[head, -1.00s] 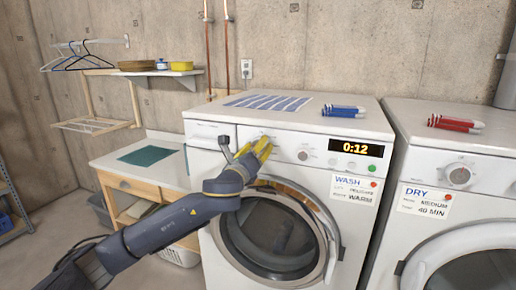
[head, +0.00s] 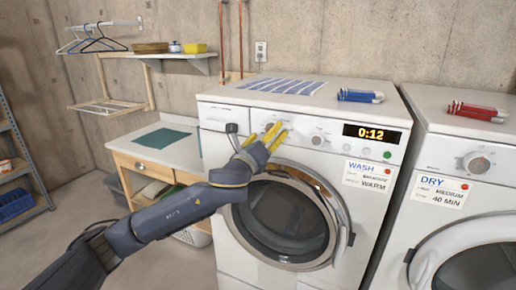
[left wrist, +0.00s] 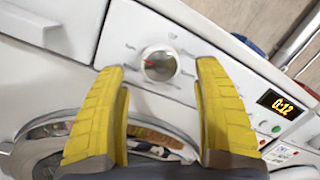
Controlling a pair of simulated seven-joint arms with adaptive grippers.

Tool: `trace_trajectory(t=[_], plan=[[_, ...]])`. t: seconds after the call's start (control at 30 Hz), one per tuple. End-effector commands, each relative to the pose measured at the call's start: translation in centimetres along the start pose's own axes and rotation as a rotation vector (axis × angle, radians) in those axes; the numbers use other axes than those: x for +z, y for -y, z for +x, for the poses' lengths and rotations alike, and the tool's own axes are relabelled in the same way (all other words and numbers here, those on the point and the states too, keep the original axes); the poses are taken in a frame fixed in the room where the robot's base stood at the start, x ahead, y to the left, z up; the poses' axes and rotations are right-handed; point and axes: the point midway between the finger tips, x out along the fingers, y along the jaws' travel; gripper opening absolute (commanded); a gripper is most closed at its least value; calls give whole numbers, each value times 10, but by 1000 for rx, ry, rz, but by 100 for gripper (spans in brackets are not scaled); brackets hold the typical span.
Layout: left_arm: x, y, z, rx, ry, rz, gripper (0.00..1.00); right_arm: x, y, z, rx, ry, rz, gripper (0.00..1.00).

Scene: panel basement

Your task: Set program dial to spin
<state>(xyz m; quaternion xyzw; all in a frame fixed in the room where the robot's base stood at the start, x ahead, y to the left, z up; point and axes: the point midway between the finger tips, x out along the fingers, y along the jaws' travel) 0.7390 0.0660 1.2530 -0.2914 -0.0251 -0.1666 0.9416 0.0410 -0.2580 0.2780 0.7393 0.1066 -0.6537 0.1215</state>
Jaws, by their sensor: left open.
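The white washer (head: 228,235) stands in the middle of the head view. In the left wrist view a round white-and-silver dial (left wrist: 159,65) with a red mark at its left sits on the washer's panel, with small printed marks around it. My left gripper (head: 276,131) is open in front of the panel. Its yellow fingers (left wrist: 160,68) stand on either side of the dial, apart from its sides; I cannot tell the gap in depth. In the head view the fingers hide this dial, and another knob (head: 317,139) shows to their right. My right gripper is not in view.
The washer's lit display (head: 376,133) reads 0:12. The detergent drawer (head: 222,117) is left of the fingers, the round door (head: 287,222) below. The dryer (head: 440,125) stands at the right. A wooden side table (head: 160,150) is at the left.

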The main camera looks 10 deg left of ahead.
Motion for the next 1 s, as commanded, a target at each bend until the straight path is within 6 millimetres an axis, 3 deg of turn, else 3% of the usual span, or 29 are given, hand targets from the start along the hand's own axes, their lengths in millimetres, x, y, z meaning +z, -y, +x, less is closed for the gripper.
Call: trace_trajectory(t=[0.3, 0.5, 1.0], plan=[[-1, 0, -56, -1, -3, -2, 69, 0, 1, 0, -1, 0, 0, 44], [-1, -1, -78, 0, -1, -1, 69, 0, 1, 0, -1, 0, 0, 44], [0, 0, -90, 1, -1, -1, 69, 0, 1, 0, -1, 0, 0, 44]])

Exercise brief:
Quote every line word for word and keep the images out of the copy.

Result of the exercise:
[head, -1.00s] 
[head, +0.00s] 
[left wrist, +0.00s] 
Controlling a pair of simulated seven-joint arms with adaptive grippers.

Tool: `trace_trajectory(t=[_], plan=[[_, ...]])`. t: seconds after the call's start (control at 30 Hz), one per tuple. End-effector commands, each relative to the pose measured at the call's start: translation in centimetres along the start pose's own axes and rotation as a rotation vector (axis × angle, radians) in those axes; the numbers use other axes than those: x for +z, y for -y, z for +x, for the poses' lengths and rotations alike, and the tool's own axes are relabelled in the same way (all other words and numbers here, those on the point and the states too, keep the original axes); the poses are taken in a frame fixed in the room where the robot's base stood at the start, x ahead, y to the left, z up; the poses' axes and rotations are right-handed; point and axes: the point midway between the finger tips, x out along the fingers, y along the jaws' travel; gripper opening absolute (commanded); a gripper is most closed at its least value; calls give whole numbers, each value times 10, but by 1000 for rx, ry, rz, but by 100 for gripper (spans in brackets are not scaled); brackets hold the typical span.
Layout: left_arm: x, y, z, rx, ry, rz, gripper (0.00..1.00); right_arm: x, y, z, rx, ry, rz, gripper (0.00..1.00).

Scene: panel basement

Your task: Set program dial to spin
<state>(xyz m; quaternion xyzw; all in a frame fixed in the room where the robot's base stood at the start, x ahead, y to the left, z up; point and axes: the point midway between the finger tips, x out along the fingers, y along the jaws' travel) 0.7390 0.0660 1.2530 -0.2914 -0.0251 -0.1666 0.9416 0.0410 -0.2580 0.2780 0.7393 0.1066 -0.6537 0.1215</state>
Jaws, by their sensor: left open.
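The white washer (head: 228,235) stands in the middle of the head view. In the left wrist view a round white-and-silver dial (left wrist: 159,65) with a red mark at its left sits on the washer's panel, with small printed marks around it. My left gripper (head: 276,131) is open in front of the panel. Its yellow fingers (left wrist: 160,68) stand on either side of the dial, apart from its sides; I cannot tell the gap in depth. In the head view the fingers hide this dial, and another knob (head: 317,139) shows to their right. My right gripper is not in view.
The washer's lit display (head: 376,133) reads 0:12. The detergent drawer (head: 222,117) is left of the fingers, the round door (head: 287,222) below. The dryer (head: 440,125) stands at the right. A wooden side table (head: 160,150) is at the left.

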The main camera looks 10 deg left of ahead.
Motion for the next 1 s, as commanded, a target at each bend until the straight path is within 6 millimetres an axis, 3 deg of turn, else 3% of the usual span, or 29 are given, hand targets from the start along the hand's own axes, their lengths in millimetres, x, y, z meaning +z, -y, +x, less is closed for the gripper.
Call: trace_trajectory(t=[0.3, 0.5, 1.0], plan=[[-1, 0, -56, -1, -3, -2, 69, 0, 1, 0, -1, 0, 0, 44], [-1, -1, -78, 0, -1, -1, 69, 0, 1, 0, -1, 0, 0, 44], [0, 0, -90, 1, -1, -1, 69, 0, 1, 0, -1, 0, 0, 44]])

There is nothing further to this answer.